The organizational failure mode is straightforward. Team A owns the prompt. Team A has a suite that tests what Team A cares about. Team B's agent calls Team A's prompt and parses the output, but Team B's tests mock the prompt or use fixtures from three months ago. Team A ships a "minor wording tweak." The test matrix never intersects. Production is the integration test.

Consumer-Driven Contracts, Translated to Prompts

Pact's core insight is that the consumer — not the provider — defines the contract. The downstream service writes a test that says, "when I call you with X, I expect a response matching Y." The provider is then obligated to run that test against their code before releasing. Contract drift gets caught at the producer's CI, not at the consumer's 3am incident.

For prompts, the equivalent is downstream-consumer eval pins: golden fixtures authored by each consuming team, checked into a shared location, and run automatically when any upstream prompt changes. The agent team that routes based on intent classification writes a fixture file that encodes their routing assumptions — "this input must classify as refund, not billing," "the confidence score must be parseable as a float," "the response must not exceed 50 tokens." When the platform team edits the classifier prompt, CI runs every downstream pin and refuses the merge if any fail.

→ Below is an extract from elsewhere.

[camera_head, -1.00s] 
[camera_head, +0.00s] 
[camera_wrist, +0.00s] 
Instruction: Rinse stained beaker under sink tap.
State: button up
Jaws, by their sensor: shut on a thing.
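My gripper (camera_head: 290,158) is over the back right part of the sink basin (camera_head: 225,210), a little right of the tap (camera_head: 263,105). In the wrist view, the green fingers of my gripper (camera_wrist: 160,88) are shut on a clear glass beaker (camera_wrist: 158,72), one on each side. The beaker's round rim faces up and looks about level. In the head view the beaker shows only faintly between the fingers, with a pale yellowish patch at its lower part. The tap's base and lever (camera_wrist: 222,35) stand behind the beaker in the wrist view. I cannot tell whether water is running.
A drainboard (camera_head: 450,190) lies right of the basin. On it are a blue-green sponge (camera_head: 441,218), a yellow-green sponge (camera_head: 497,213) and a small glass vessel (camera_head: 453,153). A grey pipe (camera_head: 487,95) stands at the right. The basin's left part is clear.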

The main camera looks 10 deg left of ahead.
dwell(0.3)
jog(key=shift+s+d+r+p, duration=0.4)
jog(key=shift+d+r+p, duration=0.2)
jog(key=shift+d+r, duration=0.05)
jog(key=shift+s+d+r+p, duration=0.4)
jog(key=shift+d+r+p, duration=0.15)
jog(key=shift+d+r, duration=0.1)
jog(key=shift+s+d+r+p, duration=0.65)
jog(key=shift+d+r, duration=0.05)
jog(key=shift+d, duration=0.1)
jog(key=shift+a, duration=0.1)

The critical word is "authored by." Platform teams writing their own downstream tests defeats the purpose — they will test what they care about, which is what caused the problem in the first place. Consumer-driven means consumer-owned. The agent team knows that a missing confidence score breaks their bucket sort; the platform team does not, and should not be expected to.

A practical setup looks like this. A shared repository or registry holds prompt definitions keyed by name and version. Each consumer contributes a test file under a consumers/ directory, named after their service. The prompt author's CI loads every consumer file, executes the pinned inputs against the proposed prompt, and validates against each consumer's assertions. A failure tells the author exactly which downstream service will break and why — no paging, no archaeology.

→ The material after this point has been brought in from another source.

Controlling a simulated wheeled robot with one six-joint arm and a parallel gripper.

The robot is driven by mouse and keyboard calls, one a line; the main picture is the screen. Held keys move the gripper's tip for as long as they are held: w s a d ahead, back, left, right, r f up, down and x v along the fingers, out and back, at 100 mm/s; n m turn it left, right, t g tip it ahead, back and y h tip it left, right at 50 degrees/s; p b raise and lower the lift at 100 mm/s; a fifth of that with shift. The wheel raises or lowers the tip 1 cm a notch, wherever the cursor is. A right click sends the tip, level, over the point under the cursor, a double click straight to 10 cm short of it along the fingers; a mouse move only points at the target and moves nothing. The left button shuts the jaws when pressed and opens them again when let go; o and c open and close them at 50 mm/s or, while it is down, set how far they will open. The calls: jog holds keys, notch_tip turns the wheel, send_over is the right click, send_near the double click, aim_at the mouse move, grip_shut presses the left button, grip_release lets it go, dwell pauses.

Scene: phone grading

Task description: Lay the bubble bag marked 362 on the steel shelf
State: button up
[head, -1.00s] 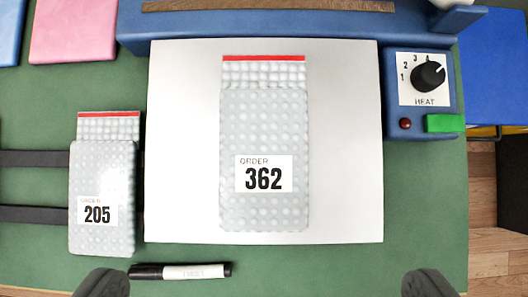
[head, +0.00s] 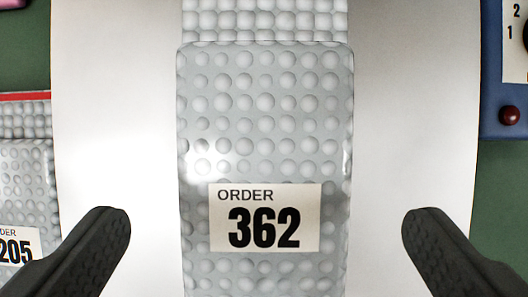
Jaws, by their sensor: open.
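The bubble bag marked 362 (head: 265,130) lies flat in the middle of the head view, with its white order label facing up. It rests on the pale steel shelf (head: 415,110), which shows bare on both sides of it. My gripper (head: 266,225) is open, with one dark finger to the left and one to the right of the bag. Neither finger touches the bag in the picture. The bag's near end is cut off by the bottom edge.
A second bubble bag, marked 205 (head: 22,190), lies at the left edge, partly out of view. The blue heat control box (head: 497,100) with a red button stands at the right. Green table surface (head: 500,190) shows below the box.

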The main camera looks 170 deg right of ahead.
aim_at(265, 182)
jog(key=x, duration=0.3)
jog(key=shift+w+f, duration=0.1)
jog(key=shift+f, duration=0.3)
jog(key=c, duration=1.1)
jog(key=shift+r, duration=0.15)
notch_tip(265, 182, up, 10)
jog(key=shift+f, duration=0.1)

The Three Gates That Actually Catch Regressions

Full-stack eval is expensive and slow. You do not want to run a thousand-row evaluation on every PR, and you definitely do not want to block a typo fix on a 40-minute test suite. A tiered approach, borrowed from promptfoo and prompt-contracts-style tooling, works in practice:

  • Structural gates (milliseconds, no model calls): validate that the template renders with the expected variables, that the output schema is preserved, that required tool definitions still compile. These catch renamed parameters, deleted placeholders, and malformed JSON schemas before anything hits a model.
  • Fixture gates (seconds, limited model calls): run the consumer-owned pins against a small, fast model or replay cached responses. Promptproof-style "deterministic contract checks" with recorded fixtures and zero live calls in CI are the fastest path here. These catch the 80% of breakages that are behavioral but obvious: format drift, missing fields, routing inversions.
  • Semantic gates (minutes, full eval): run the representative golden dataset with the real production model, compute embedding similarity against reference outputs, and flag anything beyond the drift threshold. Semantic diff tools surface meaning-level shifts that character-level git diff cannot — a rewording that changes intent without changing length. These run on main-branch merges or nightly, not every PR.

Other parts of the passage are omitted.